Assim, o "por nós mesmos" indicial precisa
ser entendido de duas maneiras: primeiro esteticamente, ou seja,
a favela será autora da organização dos espaços, tempos, gestos,
discursos. Em segundo lugar, como problema político (o que não
significa que as duas coisas estejam separadas). Esteticamente,
como produtor, Cacá Diegues faz escolhas homogeneizantes. Antes
de tudo, o que precisava ser garantido é um “padrão de qualidade”,
e para isso o projeto opta por uma equipe técnica em que a única
variável é o diretor, mantendo assim um certo formato de oficina
audiovisual em comunidades carentes, em que os técnicos se repetem
para que o jovem possa assumir o lugar da "criação".
O “nós mesmos” é restrito ao diretor que possui a originalidade
intrínseca ao seu lugar (físico) de fala, como se toda condição
social fosse acompanhada de um saber e de uma originalidade estética.
A favela, que no discurso do filme pretende se distanciar dos
estereótipos e não ser determinante deste ou daquele modo de ser,
é determinante de um lugar de fala, num paradoxo intransponível.

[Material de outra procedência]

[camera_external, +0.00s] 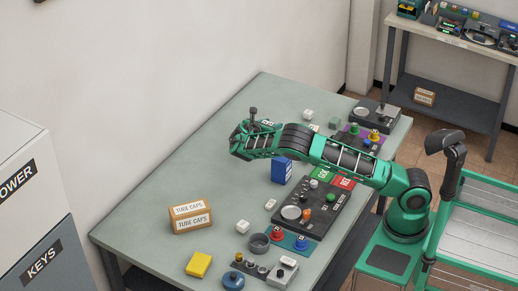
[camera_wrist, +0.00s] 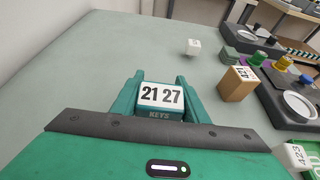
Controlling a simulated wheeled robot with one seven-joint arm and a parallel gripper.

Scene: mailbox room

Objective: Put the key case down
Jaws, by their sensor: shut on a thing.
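The key case (camera_wrist: 160,98) has a white top face printed "21 27" and a lower green face marked "KEYS". It sits between the two green fingers of my gripper (camera_wrist: 158,92) in the wrist view, and the gripper is shut on it. In the external view my gripper (camera_external: 246,135) is over the back part of the long grey-green table (camera_external: 150,235). I cannot make out the key case there, nor tell whether its underside touches the table.
Bare tabletop lies ahead and left of the gripper. A brown box (camera_wrist: 238,84) and a white block (camera_wrist: 193,47) stand to its right. A blue box (camera_external: 281,170), control panels (camera_external: 318,225), a tube caps carton (camera_external: 190,217) and a yellow block (camera_external: 199,264) stand elsewhere on the table.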

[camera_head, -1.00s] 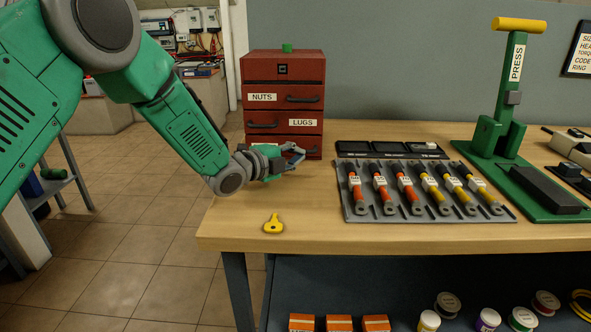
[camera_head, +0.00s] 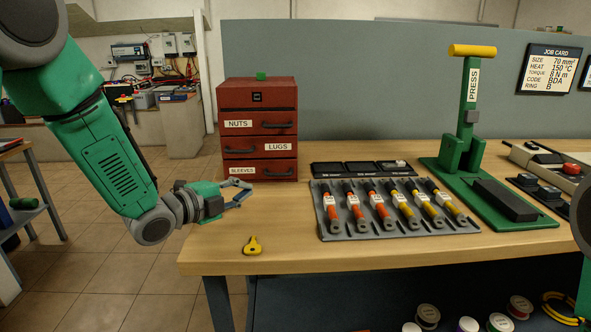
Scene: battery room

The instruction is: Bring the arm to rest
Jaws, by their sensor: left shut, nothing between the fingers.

A homogeneização da equipe e dos roteiros é importante para dar
unidade ao filme, o que pode ser decisivo para o sucesso comercial
do projeto.
Nesse sentido, todos os roteiros são muito bem
amarrados, com personagens consistentes e finais em chave de ouro.
Podemos entender então que ser da favela é também algo homogêneo,
uma vez que entre os que ali estão não há diferenças estéticas
importantes, pelo menos não na forma como desejam se expressar.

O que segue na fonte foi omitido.